Sarah Theobald takes leadership role with police cadet class
July 03, 2017
Cuyahoga Community College police cadet Sarah Theobald is no stranger to taking on challenges and beating them.
As a senior at Cloverleaf High School in Medina County, when most of her classmates were weighing their post-graduation work and school options, Theobald opted to serve her country. She joined the U.S. Army, becoming a parachute rigger at Fort Bragg, North Carolina.
After her military service, she briefly attended Michigan State University before moving back to Ohio. It was then that she decided to pursue a career in law enforcement.
“I was drawn to public service, and I felt police work would make good use of my military background,” Theobald said. “I have an understanding of the need for discipline and how to operate in a unit where there is rank and structure.”
Theobald enrolled at Tri-C as a criminal justice student in policing (basic academy), planning to attend the College's Basic Police Academy beginning last October. However, she had to drop out soon thereafter to tend to personal matters. Undeterred, she re-enrolled in the current academy class, which began in March.
“I know it was a disappointment for her, but one thing you quickly learn is that she has tenacity,” said Jamie Tavano, commander of the Basic Police Academy. “Where others might quit, she doesn’t.”
Theobald, now 26, was determined to succeed in her second attempt. By morning formation on the second day, she was already taking responsibility not just for her own success, but the success of the entire class.
“I just stepped forward at formation, made sure the other cadets were following instructions, and from there, I gradually stepped up in other areas as well,” Theobald said. “I took charge at formation every morning, I started leading the Pledge of Allegiance and push-ups, and it just went from there.
“I try to make sure everybody has the information they need in terms of announcements and group messages. Basically, anything I can do to make the commander’s job easier.”
Her leadership efforts were recently rewarded with the KeyBank Public Safety Scholarship, awarded to qualified women and minority students enrolled in Tri-C’s public safety programs. Theobald used the money to help purchase equipment for the academy.
“It meant a lot to be awarded the scholarship, and I wanted to use it to buy necessary equipment, like flashlights, for the academy,” Theobald said. “Things that everybody can use in training.”
Following graduation from the academy in August, Theobald aims to begin her law enforcement career as a patrol officer with a local police department.
“I’m very interested in forensics,” she added. “It would take additional schooling, but I want to become a detective someday.”
For the few weeks Theobald has left at Tri-C’s Basic Police Academy, Tavano is just happy to have her in the fold.

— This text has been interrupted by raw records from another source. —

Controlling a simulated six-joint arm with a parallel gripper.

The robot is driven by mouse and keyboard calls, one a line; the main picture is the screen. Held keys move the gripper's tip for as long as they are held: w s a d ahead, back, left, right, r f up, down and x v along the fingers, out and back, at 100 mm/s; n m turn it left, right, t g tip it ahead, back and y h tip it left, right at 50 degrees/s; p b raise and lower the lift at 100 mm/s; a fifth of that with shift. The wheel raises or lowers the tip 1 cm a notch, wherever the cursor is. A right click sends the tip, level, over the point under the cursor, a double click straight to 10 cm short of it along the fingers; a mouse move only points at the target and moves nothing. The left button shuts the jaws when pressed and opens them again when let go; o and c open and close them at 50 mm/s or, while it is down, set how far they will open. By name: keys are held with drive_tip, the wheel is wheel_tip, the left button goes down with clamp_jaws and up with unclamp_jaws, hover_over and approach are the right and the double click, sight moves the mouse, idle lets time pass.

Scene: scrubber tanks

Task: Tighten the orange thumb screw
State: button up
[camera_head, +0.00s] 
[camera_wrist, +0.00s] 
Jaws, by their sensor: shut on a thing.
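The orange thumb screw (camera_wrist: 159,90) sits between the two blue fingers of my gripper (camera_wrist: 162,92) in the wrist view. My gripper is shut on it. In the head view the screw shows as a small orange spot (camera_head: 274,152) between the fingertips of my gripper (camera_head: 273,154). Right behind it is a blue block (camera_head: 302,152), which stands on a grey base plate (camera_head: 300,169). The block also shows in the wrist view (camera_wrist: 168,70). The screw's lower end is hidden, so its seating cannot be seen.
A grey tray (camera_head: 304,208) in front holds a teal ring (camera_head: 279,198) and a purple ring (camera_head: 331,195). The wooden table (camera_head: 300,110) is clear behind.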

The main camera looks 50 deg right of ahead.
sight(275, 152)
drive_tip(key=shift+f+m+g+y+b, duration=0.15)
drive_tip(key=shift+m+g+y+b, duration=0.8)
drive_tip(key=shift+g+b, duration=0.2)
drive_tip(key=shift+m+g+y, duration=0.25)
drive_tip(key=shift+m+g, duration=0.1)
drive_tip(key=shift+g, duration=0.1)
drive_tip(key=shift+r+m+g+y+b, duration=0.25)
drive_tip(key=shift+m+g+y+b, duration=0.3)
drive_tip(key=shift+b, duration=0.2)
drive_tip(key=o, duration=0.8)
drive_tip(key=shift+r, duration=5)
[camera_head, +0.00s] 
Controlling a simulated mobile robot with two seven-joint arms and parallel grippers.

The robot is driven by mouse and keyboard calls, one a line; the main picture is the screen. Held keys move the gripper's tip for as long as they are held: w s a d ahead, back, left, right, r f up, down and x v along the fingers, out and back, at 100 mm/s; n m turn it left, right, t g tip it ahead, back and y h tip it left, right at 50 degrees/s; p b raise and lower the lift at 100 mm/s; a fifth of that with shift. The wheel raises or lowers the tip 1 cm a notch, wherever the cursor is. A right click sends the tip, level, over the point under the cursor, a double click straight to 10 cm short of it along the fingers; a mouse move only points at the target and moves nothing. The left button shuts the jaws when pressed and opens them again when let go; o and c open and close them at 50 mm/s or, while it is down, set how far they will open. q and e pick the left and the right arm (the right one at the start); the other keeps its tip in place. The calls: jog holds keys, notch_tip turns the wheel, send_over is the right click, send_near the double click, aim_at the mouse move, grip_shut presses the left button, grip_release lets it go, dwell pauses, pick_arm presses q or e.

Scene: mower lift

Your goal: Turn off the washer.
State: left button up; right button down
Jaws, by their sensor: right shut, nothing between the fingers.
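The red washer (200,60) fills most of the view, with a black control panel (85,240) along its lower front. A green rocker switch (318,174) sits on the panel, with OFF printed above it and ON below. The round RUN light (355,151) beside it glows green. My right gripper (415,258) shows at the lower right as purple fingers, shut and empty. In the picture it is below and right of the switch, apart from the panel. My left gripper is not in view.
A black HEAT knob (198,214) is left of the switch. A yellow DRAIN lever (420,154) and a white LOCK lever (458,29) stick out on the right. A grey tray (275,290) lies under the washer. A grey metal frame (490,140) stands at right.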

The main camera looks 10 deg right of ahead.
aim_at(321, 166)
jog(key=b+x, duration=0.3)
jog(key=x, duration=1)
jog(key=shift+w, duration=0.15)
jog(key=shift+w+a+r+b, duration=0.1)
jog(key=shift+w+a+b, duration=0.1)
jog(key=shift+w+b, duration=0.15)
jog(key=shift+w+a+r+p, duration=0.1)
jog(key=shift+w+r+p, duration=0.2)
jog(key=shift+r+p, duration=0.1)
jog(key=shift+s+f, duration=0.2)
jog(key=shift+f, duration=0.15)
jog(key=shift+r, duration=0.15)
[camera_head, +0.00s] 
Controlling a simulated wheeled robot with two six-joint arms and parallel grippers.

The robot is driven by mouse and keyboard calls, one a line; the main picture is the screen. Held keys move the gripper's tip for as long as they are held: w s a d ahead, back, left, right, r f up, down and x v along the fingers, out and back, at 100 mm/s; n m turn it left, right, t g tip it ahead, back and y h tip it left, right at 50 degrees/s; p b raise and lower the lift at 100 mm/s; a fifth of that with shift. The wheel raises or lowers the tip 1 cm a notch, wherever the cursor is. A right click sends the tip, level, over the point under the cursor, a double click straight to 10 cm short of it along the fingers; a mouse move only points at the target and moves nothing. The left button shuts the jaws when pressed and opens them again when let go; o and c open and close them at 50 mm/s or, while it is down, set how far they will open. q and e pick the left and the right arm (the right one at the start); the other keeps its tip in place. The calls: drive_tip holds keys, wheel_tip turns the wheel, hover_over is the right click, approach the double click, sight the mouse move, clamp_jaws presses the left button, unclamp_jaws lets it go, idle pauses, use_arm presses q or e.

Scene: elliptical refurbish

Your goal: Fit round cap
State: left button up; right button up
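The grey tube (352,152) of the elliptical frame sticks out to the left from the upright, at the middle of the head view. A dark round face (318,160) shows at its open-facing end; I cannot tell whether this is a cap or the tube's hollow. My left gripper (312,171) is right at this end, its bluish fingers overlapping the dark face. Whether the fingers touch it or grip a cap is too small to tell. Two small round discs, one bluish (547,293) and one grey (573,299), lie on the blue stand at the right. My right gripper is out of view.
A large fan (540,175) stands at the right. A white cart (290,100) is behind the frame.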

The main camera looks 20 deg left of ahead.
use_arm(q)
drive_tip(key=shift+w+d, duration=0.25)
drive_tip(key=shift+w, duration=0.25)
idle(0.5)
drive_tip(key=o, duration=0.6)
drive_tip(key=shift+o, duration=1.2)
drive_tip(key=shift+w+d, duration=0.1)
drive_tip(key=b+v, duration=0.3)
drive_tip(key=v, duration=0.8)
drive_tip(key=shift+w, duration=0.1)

“What she has demonstrated in terms of leadership, it’s not a quality that everybody has,” Tavano said. “She has a high level of ambition and she does a great job of leading by example. She’s not afraid to take corrective action with cadets, explaining the rules to them if there is a misunderstanding. I think it fosters a teamwork approach, both within each squad and within the entire class. Every academy wants a cadet like Sarah Theobald.”